Mississippi's pilot work-release program for incarcerated individuals has been extended to three years.

The program allows qualified participants to gain job skills and earn money while serving their sentence.

Wil Ervin, senior vice president of the advocacy group Empower Mississippi, said the existing law has a pilot work-release program operated by the Mississippi Department of Corrections at the Central Mississippi Correctional Facility. It is limited to only 25 participants, but the expansion of Senate Bill 2445 will include more state and regional correctional facilities.

"Obviously, we recognize the importance of an individual having a job both while they're in prison and when they get out," Ervin pointed out. "Having a job is one of the biggest predictors of recidivism for individuals once they're released from prison."

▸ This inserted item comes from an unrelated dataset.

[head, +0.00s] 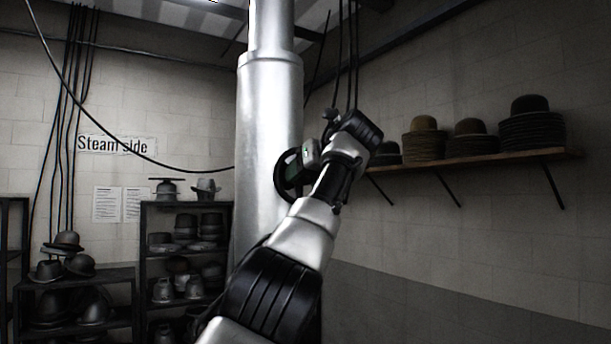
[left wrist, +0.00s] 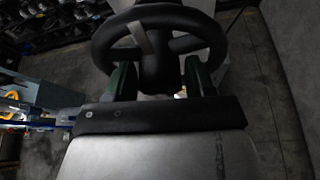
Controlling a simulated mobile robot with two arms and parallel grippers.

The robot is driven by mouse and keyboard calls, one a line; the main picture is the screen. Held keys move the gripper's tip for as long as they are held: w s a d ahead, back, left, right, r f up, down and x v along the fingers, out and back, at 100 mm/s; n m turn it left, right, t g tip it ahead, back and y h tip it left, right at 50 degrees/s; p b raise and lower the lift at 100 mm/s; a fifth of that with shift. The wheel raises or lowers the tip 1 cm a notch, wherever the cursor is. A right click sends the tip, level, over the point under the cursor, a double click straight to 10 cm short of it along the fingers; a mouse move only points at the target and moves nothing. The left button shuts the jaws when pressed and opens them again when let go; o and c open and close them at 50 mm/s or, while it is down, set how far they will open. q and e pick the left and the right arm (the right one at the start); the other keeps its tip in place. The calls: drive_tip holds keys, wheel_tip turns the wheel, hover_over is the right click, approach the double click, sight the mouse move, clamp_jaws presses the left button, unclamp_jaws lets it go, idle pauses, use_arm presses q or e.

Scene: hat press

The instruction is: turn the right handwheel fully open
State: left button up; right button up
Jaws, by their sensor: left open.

Ervin noted during the legislative session, his organization worked with the bill's author, Sen. Juan Barnett, D-Heidelberg, and House Corrections Chairperson Becky Curry to expand the program.

They decided to expand this program statewide at the end of the session whenever the conference report from the Joint Legislative Committee on Performance Evaluation and Expenditure Review was released.

He added the working wage participants will receive is higher than the federal minimum wage of $7.25.

"The PEER report that was released last year shows that average wages were $13.35 an hour," Ervin explained. "Under the new bill, 15% goes back to administration of the program; 25% goes towards child support fines, fees, restitution, court costs."

Ervin added 50% goes into a savings account, which will be made available to the individual when they are released. He pointed out another 10% can be used for commissary and incidental expenses while they are in prison.